Vanishing viscosity limits of compressible viscoelastic equations in half space

TL;DR

This paper investigates the vanishing viscosity limit of solutions to three-dimensional compressible viscoelastic equations in a half space, establishing uniform regularity estimates and addressing boundary conditions to justify the limit.

Contribution

It provides the first uniform regularity estimates for compressible viscoelastic equations in a half space and justifies the vanishing viscosity limit using Lagrangian coordinates.

Findings

Uniform regularity estimates established for solutions.

Boundary layer effects are mitigated by the deformation gradient.

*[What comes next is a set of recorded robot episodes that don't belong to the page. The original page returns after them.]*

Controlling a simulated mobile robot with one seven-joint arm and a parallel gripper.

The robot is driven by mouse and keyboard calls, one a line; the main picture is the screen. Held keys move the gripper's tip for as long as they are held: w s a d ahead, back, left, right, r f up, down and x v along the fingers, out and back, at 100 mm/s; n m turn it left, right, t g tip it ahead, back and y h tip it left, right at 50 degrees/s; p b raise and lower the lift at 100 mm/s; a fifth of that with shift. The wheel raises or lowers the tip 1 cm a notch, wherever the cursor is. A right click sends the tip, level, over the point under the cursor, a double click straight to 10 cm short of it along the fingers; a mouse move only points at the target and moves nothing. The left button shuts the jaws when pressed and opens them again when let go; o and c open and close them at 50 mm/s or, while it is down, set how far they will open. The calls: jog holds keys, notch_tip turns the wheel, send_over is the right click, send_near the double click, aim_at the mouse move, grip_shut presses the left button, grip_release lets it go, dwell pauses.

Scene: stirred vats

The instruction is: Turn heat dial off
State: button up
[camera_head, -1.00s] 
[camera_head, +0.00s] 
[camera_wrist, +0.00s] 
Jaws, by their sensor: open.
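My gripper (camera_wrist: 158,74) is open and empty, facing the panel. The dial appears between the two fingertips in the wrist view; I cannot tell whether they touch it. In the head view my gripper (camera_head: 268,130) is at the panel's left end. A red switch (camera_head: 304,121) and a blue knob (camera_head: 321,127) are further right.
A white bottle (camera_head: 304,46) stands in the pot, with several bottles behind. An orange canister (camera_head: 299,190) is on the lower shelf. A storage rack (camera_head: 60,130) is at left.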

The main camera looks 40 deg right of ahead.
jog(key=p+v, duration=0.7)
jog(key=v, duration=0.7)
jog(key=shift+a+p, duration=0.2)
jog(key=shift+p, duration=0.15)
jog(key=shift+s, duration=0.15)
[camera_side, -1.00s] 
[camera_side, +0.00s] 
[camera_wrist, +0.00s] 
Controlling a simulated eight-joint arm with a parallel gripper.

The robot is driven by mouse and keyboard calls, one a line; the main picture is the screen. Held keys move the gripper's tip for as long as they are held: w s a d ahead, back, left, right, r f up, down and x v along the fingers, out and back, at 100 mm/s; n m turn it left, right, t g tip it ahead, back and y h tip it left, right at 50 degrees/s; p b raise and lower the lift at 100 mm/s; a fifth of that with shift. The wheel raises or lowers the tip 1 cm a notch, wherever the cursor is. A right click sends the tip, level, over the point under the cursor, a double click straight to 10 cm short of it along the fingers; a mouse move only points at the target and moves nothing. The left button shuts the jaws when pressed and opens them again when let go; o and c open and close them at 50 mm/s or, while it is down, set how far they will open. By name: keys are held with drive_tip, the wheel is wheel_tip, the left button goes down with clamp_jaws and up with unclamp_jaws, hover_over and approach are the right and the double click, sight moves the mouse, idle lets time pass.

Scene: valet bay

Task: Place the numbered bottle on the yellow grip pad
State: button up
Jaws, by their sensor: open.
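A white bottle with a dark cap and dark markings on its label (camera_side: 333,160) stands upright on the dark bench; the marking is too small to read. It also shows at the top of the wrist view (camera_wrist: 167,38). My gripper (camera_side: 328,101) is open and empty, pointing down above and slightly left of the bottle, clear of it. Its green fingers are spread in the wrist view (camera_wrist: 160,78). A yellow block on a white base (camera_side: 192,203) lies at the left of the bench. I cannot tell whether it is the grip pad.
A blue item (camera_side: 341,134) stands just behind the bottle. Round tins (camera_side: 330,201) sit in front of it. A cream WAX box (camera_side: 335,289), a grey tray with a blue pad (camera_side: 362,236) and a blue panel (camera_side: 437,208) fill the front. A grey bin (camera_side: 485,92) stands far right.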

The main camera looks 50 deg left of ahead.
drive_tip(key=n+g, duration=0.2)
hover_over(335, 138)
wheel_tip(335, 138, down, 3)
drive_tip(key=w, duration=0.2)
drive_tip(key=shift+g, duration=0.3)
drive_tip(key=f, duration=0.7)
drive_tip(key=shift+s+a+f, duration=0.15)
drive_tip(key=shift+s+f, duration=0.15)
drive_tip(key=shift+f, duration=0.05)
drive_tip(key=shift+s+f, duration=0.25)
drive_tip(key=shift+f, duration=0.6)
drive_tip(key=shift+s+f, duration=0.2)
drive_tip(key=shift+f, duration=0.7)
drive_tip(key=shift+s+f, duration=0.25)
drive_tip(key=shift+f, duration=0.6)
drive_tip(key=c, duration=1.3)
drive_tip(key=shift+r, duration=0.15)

Different boundary conditions are suitable for well-posedness via the vanishing viscosity limit.

Abstract

In this paper we consider the vanishing viscosity limit of solutions to the initial boundary value problem for compressible viscoelastic equations in the half space. When the initial deformation gradient does not degenerate and there is no vacuum initially, we establish the uniform regularity estimates of solutions to the initial-boundary value problem for the three-dimensional compressible viscoelastic equations in the Sobolev spaces. Then we justify the vanishing viscosity limit of solutions of the compressible viscoelastic equations based on the uniform regularity estimates and the compactness arguments. Both the no-slip boundary condition and the Navier-slip type boundary condition on velocity are addressed in this paper. On the one hand, for the corresponding vanishing viscosity limit of the compressible Navier-Stokes equations with the no-slip boundary condition, it is impossible to derive such uniform energy estimates of solutions due to the appearance of strong boundary layers. Consequently, our results show that the deformation gradient can prevent the formation of strong boundary layers. On the other hand, these results also provide two different kinds of suitable boundary conditions for the well-posedness of the initial-boundary value problem of the elastodynamic equations via the vanishing viscosity limit method. Finally, it is worth noting that we take advantage of the Lagrangian coordinates to study the vanishing viscosity limit for the fixed boundary problem in this paper.